La caméra de Gilles Carle n'épouse cependant pas la naïveté de son regard. Dans un plan très amusant, la photographie d'une belle maison campagnarde placée juste devant l'objectif bascule pour laisser voir la maison réelle, abandonnée, décrépite, sale.

Le ton est donné pour tout le film. La caméra se situe à ras de terre, du côté des habitants. Regard de propriétaire depuis longtemps acculturé à cet environnement.

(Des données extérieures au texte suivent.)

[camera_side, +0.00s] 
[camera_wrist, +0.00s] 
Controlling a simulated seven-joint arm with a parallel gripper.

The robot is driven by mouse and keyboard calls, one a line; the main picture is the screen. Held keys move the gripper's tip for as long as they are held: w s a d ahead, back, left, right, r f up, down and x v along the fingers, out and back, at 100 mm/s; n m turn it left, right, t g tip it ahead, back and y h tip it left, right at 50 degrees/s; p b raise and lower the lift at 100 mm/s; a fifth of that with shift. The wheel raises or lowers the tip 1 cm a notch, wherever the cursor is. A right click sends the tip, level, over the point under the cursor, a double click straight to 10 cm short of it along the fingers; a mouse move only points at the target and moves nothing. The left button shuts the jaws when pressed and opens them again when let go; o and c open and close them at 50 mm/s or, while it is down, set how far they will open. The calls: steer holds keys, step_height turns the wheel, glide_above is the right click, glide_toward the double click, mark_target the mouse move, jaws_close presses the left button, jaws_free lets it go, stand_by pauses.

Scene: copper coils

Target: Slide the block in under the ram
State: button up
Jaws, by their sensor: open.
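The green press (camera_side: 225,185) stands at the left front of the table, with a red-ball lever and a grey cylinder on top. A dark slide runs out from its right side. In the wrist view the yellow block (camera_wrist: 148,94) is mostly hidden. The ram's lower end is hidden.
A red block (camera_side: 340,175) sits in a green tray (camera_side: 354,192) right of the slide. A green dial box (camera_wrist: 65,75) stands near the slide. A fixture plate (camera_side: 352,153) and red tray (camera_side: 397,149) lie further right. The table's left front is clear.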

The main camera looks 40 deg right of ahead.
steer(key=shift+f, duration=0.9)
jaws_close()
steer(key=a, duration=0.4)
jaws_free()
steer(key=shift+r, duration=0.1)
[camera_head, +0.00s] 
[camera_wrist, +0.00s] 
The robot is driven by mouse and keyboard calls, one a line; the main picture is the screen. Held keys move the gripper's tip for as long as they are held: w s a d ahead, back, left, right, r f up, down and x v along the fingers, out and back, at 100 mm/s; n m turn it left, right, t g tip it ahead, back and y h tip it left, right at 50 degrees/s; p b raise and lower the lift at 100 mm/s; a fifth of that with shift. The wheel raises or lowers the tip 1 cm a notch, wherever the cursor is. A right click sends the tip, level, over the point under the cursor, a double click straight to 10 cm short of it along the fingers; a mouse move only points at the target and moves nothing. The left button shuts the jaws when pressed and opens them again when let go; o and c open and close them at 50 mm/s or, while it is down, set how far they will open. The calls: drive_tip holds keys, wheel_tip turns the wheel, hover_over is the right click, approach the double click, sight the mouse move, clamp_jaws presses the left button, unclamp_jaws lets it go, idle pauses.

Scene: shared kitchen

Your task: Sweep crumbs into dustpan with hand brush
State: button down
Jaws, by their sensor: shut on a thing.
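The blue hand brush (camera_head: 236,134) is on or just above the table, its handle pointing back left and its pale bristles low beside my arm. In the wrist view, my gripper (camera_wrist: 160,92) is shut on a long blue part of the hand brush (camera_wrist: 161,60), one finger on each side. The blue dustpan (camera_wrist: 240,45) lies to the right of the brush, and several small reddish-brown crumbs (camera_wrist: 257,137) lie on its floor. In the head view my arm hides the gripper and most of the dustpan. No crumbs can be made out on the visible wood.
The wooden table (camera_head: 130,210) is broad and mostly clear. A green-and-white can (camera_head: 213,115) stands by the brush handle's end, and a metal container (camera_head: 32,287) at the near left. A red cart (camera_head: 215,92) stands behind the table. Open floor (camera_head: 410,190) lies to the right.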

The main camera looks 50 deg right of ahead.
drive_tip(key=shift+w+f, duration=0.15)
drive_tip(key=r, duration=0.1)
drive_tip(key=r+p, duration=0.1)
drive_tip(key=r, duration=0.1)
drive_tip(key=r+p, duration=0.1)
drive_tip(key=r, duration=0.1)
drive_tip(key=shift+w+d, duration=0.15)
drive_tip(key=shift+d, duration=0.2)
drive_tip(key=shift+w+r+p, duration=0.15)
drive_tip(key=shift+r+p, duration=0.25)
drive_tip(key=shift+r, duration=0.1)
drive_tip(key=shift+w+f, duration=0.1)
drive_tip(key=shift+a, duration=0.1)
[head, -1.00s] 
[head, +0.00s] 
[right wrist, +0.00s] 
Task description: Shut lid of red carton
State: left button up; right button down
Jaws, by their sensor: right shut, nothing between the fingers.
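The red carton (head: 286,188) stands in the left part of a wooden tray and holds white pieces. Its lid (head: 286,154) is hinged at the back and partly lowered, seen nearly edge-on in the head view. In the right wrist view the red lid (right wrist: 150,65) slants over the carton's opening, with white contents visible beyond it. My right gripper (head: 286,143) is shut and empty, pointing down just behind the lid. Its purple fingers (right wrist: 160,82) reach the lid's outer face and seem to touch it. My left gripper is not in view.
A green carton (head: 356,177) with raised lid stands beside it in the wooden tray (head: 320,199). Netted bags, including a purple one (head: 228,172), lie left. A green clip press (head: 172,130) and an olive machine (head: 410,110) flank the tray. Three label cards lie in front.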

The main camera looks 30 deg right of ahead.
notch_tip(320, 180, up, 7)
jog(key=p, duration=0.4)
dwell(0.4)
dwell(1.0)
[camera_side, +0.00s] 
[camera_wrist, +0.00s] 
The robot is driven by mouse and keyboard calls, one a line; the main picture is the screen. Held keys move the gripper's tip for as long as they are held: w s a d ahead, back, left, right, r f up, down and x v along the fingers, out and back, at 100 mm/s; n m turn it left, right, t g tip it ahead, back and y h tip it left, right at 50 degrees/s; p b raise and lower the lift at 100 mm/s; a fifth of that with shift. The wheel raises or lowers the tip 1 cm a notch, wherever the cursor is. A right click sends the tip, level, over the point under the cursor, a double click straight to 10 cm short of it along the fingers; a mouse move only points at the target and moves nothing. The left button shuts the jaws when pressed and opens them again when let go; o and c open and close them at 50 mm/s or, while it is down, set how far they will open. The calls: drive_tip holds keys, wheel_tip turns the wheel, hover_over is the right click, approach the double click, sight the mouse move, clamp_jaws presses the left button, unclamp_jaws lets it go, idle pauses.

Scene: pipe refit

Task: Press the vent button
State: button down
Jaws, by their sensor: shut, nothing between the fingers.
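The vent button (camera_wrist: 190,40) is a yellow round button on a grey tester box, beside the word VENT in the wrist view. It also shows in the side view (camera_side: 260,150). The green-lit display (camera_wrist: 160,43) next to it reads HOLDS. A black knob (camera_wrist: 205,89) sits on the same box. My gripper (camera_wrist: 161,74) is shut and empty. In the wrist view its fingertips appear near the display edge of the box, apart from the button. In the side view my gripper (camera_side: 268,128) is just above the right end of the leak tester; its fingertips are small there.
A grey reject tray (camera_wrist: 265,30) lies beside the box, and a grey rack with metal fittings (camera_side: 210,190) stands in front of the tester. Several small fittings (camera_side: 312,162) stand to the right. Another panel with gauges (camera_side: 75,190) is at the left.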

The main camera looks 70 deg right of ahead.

Regard de travailleur plutôt que de contemplateur, d'évaluateur plus que d'admirateur, de «cultivateur» et non de dilettante, de «permanent» un peu désabusé, non de touriste.
Une musique alliant des sonorités nouvelles aux rythmes et modes les plus traditionnels vient souligner ce sentiment de possession, fait chanter ces airs qu'on a oubliés en ville, rétablit avec le spectateur la connivence d'un enracinement commun.

Mais la caméra ne suit pas une trajectoire continue pour dégager une cohérence dans un univers qui n'en a plus.
Elle se promène partout, regarde un moment, repart, découvre un nouveau personnage ou un nouvel objet, revient en arrière pour reprendre l'observation, rapporte une image et la juxtapose à une autre, admire ou rejette la juxtaposition, recommence. Elle rassemble des pièces, mais ne cherche pas trop à composer une mosaïque. Elle réunit les morceaux briséés d'un miroir, mais précisément parce que le miroir est brisé, il ne réfléchit plus la pureté des lignes, il n'en donne que des reflets fragmentaires.

De cette «bataille»d'images résultent un humour assez exceptionnel, un naturel bouillonnant de vie, l'exubérance d'une naïveté acceptée, des rencontres heureuses (et parfois malheureuses) de personnes et d'objets: Bernadette et Thomas, la fraîcheur de Bernadette et les «vices» farfelus des vieillards, la soupe et la confiture, le syndicalisme et la fête, les miracles et les fusils, la psychologie et les superstitions, le naturisme et l'insémination artificielle, la mustang-auto et le mustang-cheval sur une même image, les avions et les poules.